WORK REQUIRED
Copy, in full, each line of the material that holds the word "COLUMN".

* * * * *

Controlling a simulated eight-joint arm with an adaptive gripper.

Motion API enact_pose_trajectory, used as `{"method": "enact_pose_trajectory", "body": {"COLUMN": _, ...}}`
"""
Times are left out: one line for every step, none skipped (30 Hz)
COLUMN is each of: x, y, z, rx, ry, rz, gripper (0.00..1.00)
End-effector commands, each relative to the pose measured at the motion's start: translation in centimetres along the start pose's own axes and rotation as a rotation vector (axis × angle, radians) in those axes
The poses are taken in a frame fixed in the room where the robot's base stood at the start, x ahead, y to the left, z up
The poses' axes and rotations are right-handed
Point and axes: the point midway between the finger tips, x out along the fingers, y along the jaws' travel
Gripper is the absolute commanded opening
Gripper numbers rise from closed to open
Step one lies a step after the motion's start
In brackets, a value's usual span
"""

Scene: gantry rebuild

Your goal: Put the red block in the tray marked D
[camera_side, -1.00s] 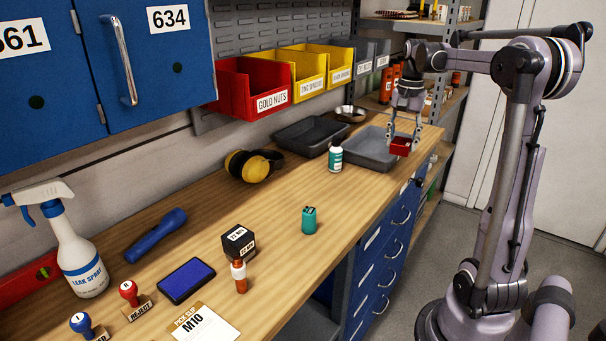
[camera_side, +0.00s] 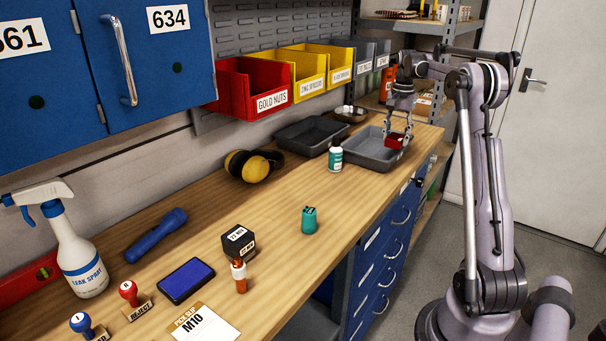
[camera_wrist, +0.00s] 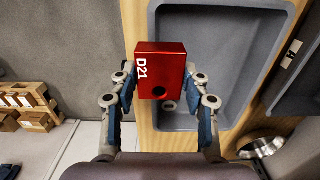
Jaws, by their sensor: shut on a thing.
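The red block (camera_side: 394,140) is held in my gripper (camera_side: 396,137), above the right-hand part of a grey tray (camera_side: 366,160) at the far end of the bench. In the wrist view the red block (camera_wrist: 161,70) carries white "D21" lettering and a dark round hole, and sits between the blue pads of my gripper (camera_wrist: 160,92). The grey tray (camera_wrist: 235,75) lies beneath and to the right of it there. A second grey tray (camera_side: 300,141) stands to its left. I cannot read a letter D on either tray.
A white and green bottle (camera_side: 335,159) stands close by the near tray's left side. A metal bowl (camera_side: 350,114) is behind the trays. Yellow ear defenders (camera_side: 252,164) and a teal object (camera_side: 309,220) lie on the bench. Labelled bins (camera_side: 253,90) hang behind.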

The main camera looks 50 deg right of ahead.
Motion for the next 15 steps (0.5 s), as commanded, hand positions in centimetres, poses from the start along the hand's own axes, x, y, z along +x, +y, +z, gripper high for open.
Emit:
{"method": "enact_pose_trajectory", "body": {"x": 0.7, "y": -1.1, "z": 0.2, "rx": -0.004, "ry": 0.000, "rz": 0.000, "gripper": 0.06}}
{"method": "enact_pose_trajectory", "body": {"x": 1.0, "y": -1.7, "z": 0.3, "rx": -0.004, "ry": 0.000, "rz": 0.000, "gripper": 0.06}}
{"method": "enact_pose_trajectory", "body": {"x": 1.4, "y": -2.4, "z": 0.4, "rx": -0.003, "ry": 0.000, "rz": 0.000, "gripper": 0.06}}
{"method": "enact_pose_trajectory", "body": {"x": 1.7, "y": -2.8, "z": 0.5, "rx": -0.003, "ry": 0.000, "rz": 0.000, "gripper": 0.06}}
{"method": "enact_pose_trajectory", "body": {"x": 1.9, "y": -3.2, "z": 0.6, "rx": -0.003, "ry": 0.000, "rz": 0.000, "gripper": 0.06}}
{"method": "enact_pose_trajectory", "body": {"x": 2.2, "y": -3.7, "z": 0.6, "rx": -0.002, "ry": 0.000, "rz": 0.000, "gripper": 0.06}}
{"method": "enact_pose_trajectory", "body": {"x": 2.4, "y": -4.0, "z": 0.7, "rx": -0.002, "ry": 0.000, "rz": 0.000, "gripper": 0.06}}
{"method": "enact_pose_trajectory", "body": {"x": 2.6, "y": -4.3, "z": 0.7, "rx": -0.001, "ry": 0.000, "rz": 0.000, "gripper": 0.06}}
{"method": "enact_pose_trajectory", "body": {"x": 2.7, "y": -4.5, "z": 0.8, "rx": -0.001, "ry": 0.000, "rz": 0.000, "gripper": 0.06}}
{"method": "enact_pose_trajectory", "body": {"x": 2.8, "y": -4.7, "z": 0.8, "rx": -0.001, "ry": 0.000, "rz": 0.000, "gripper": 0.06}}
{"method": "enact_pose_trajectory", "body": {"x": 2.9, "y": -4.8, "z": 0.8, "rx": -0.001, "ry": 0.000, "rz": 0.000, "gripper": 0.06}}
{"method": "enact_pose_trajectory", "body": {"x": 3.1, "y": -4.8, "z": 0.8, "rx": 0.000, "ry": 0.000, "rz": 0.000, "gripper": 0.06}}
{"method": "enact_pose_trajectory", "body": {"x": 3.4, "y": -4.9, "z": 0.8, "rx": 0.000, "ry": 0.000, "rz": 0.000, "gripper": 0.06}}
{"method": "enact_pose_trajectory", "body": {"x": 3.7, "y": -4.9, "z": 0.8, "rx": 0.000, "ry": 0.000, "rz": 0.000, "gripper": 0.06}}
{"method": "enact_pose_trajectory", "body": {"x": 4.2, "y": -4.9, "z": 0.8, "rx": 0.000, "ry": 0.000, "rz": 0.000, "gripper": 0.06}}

* * * * *

RESULT OF THE EXERCISE
Motion API enact_pose_trajectory, used as `{"method": "enact_pose_trajectory", "body": {"COLUMN": _, ...}}`
COLUMN is each of: x, y, z, rx, ry, rz, gripper (0.00..1.00)

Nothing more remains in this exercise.